Some policies are easy to audit (though not necessarily enforce), like Apple’s and Google’s ban on X-Mode’s SDKs. But the companies don’t give any indication of how they would  enforce these rules around other methods of data collection that the very same banned brokers are using, like buying data directly from app publishers.

“Google Play’s policy explicitly prohibits apps that collect sensitive and personal user data from selling it,” Google spokesperson Scott Westover said in a statement when we asked about how Google enforces against location data sales.

Apple didn’t respond to The Markup’s requests for comment but in the past has also given vague statements on how it deals with server-to-server transfers from data brokers.

When we reached out for an earlier story to ask Apple about direct server transfers from X-Mode while the broker’s SDK was banned, Apple spokesperson Adam Dema responded, “We do not allow apps to surreptitiously build user profiles based on collected user data. Apps found to be using the X-Mode SDK are required to remove it or risk removal from the App Store altogether.”

And despite Google’s policy against selling location data, the company hasn’t explained how it would detect developers directly selling the data. Google didn’t answer why Life360 was able to sell location data when we reached out for comment in November. In January, Google simply restated the company’s policy when we followed up asking about X-Mode’s direct server transfers.

Neither spokesperson addressed questions about how the companies can hope to enforce their policies and how they figure out what apps are doing with user location data, even as data brokers increasingly turn to less traceable ways to get location data from apps.

How can data brokers get around Apple’s and Google’s policies?

Workers in the location data industry told The Markup that data brokers are increasingly collecting data directly from app developers instead of relying on SDKs, which often leave a digital footprint. And it’s unclear how Apple and Google could even monitor how apps are sharing and selling data once they obtain it.

“Looking at SDKs is one way to try and protect people’s privacy against data brokers. But you also have to look at all the other ways that it happens, including through commercial transactions, where Company A says to Company B, we’re going to sell you this dataset on people’s GPS location,” Sherman said.

The Markup found that the family safety app Life360 had agreements to directly transfer location data about its users to some of its data customers’ servers. A former Life360 employee told us the data they supplied to Cuebiq was refreshed every five minutes, and a former X-Mode employee told us they had a daily process to pull fresh data from Life360 to their servers. The former employees spoke on the condition of anonymity because they both still work in the data industry.

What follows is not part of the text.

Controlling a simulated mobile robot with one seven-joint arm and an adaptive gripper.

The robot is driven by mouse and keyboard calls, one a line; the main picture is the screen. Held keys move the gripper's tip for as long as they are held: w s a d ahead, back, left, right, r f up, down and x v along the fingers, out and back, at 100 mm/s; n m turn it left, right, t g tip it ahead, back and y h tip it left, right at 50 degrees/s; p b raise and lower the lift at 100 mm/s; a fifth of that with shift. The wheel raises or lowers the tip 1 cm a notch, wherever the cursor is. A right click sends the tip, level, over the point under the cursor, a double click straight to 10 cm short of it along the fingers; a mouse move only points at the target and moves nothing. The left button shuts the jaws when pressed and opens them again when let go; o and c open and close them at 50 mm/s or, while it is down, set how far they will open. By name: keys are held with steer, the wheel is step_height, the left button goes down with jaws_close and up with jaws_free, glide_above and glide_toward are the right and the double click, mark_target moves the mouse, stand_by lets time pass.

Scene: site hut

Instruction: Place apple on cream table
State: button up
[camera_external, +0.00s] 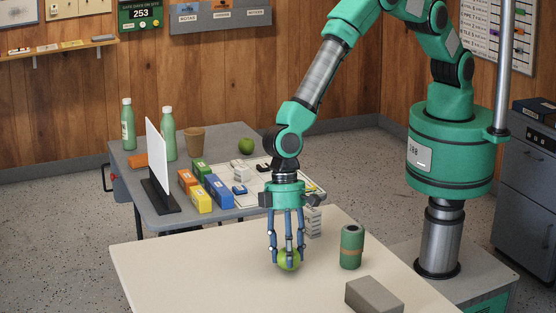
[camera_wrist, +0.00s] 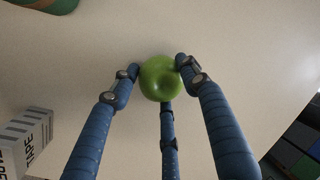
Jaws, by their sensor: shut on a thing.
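A green apple (camera_external: 288,261) is between the blue fingers of my gripper (camera_external: 287,250), low over the cream table (camera_external: 170,265). I cannot tell whether the apple touches the tabletop. In the wrist view the apple (camera_wrist: 160,78) sits at the fingertips of my gripper (camera_wrist: 160,80), with the cream table (camera_wrist: 230,35) behind it. My gripper is shut on this apple. Another green apple (camera_external: 246,146) lies on the grey table (camera_external: 230,135) behind.
On the cream table, a green canister (camera_external: 351,247) and a grey block (camera_external: 374,297) stand right of my gripper; a printed tape box (camera_external: 314,222) is just behind it. The front left of the table is clear. Bottles, coloured boxes and a white panel (camera_external: 156,158) crowd the grey table.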

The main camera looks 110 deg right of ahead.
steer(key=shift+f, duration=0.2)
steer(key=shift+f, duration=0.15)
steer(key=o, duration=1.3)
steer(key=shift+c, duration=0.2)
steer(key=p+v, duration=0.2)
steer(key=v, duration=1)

After The Markup’s report, Life360 announced it would end those relationships and stop selling precise location data to all brokers except for Allstate’s Arity, but would continue to sell aggregated location data to Placer AI.

Two former X-Mode employees told The Markup the company has long used direct server transfers to scoop up location data from app developers and that more data came in this way than through the company’s SDK. The former X-Mode employees spoke to The Markup on the condition that we not use their names because they are still involved in the data industry.

And The Wall Street Journal reported that after Google’s and Apple’s ban of its SDK, X-Mode leaned into this method of collecting data.

A developer who used to sell location data to X-Mode also told The Markup that he had received many offers from other data brokers to share data through direct server-to-server transfers. The developer spoke to The Markup on the condition of anonymity because of a confidentiality clause in his contract with X-Mode.

X-Mode is not the only broker using this method.

In an email sent to an app developer and reviewed by The Markup, Veraset, a location data broker that is a subset of the company SafeGraph, pitched that the developer could “send data to Veraset server-to-server (no need to install or maintain an SDK).” The pitch also noted that apps can make from $12,000 to $1 million a year for sending their users’ location data to the company.

What could Apple and Google do to clamp down on location data sales?

Researchers say that Apple and Google could take some steps to better inform users of what’s happening to their data—but that a real clampdown on data sales would have to come from government intervention.

“The only thing the app store can detect is whether the app contains various SDKs or, when you run it, does it send the data to various third-party servers,” Serge Egelman, a researcher at UC Berkeley’s International Computer Science Institute, said. “That’s pretty much the extent to what anyone can detect using technology. The rest comes down to a policy issue.”

He said that Apple and Google could enforce policies against location data brokers by requiring apps to disclose who they sell user data to if they want to be in their app stores. But a policy like that would also rely heavily on the honor system.

“If they do lie in those responses, there’s no one who can really audit them,” Egelman said. “If there are contractual relationships with these companies and third parties, whereby they give the data directly from their servers after they’ve received it from the apps, there’s no real way of detecting that. There’s not much that Apple or Google can do.”

Without government regulation, the current approach from Apple and Google is to play catch-up with data brokers for each new  way that location data can be shared, experts said.

For example, while app developers could potentially lie to Apple and Google without any way to audit the companies, they face a bigger risk if they violate laws like the European Union’s General Data Protection Regulation.

The law, which requires companies to disclose all third parties who could receive a person’s data, could be a stronger check on direct server transfers than app store scrutiny.

“If the developer decides to directly collect the data and then sell it to another company … it would be a bit more tricky for users to be aware that this data is collected in order to be sold to another company,” Esther Onfroy, co-founder of Exodus Privacy, a tool that audits Android apps for trackers by seeking SDKs, said. “With the GDPR, when you decide to collect location data, you as a developer, you have to say that, ‘I will be collecting your location data and it will be sent or collected directly by this third party or by this partner,’ and you can refuse.”

The U.S. doesn’t have a federal data privacy law, though some states, like California, have their own regulations. California’s privacy law, however, requires companies to disclose only the categories of third parties who receive data, not the data brokers specifically.

“Whack-a-mole can work eventually maybe, but it’s more effective to have a systemic regulatory governance approach to this issue,” Duke’s Sherman said.